=== Source data ===
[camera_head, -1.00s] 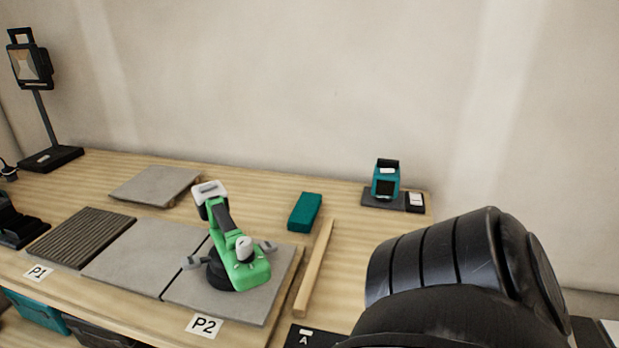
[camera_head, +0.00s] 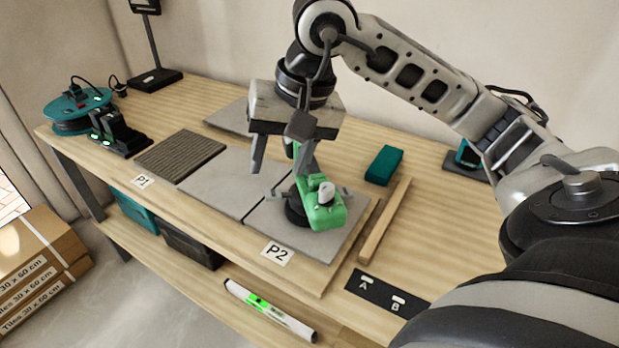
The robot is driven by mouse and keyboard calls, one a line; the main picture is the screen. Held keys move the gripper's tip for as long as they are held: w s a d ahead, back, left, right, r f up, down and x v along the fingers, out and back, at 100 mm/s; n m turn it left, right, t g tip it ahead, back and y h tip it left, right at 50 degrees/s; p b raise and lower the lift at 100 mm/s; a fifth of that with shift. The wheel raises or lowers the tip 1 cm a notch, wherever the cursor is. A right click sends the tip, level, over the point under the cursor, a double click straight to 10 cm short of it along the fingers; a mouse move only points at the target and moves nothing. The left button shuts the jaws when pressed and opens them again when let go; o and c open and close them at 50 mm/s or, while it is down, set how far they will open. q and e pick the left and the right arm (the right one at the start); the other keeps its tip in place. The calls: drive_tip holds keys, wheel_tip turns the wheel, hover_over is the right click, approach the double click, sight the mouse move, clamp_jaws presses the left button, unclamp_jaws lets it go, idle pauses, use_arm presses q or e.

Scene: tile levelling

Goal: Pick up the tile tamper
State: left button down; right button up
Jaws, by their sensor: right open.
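The tile tamper (camera_head: 323,210) is a green tool with a round black base. It stands on the grey tile by the P2 label (camera_head: 277,253). Its upper part and handle are partly hidden behind my right gripper. My right gripper (camera_head: 279,168) is above the tamper and points down. Its fingers are apart, one to the left of the tamper's upper part and one in front of it. I cannot tell whether either finger touches the tool. My left gripper is not in view.
A teal block (camera_head: 384,165) and a wooden strip (camera_head: 385,222) lie right of the tiles. A ribbed dark tile (camera_head: 180,154) is at the left by P1. A black plate marked A and B (camera_head: 386,293) is at the front right. Tile boxes (camera_head: 40,255) stand on the floor at left.

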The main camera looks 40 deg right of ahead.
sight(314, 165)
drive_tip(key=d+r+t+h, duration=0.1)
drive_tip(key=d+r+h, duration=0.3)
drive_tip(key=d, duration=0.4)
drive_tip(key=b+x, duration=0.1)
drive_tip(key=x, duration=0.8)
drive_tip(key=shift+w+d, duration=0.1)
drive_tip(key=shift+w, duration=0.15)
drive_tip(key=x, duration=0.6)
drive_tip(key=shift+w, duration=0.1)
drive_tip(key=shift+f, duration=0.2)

=== Your objective ===
Return nothing but the lines running from the line with "Scene: tile levelling" through the line with "State: left button down; right button up", exactly as they appear.

=== Complete response ===
Scene: tile levelling

Goal: Pick up the tile tamper
State: left button down; right button up

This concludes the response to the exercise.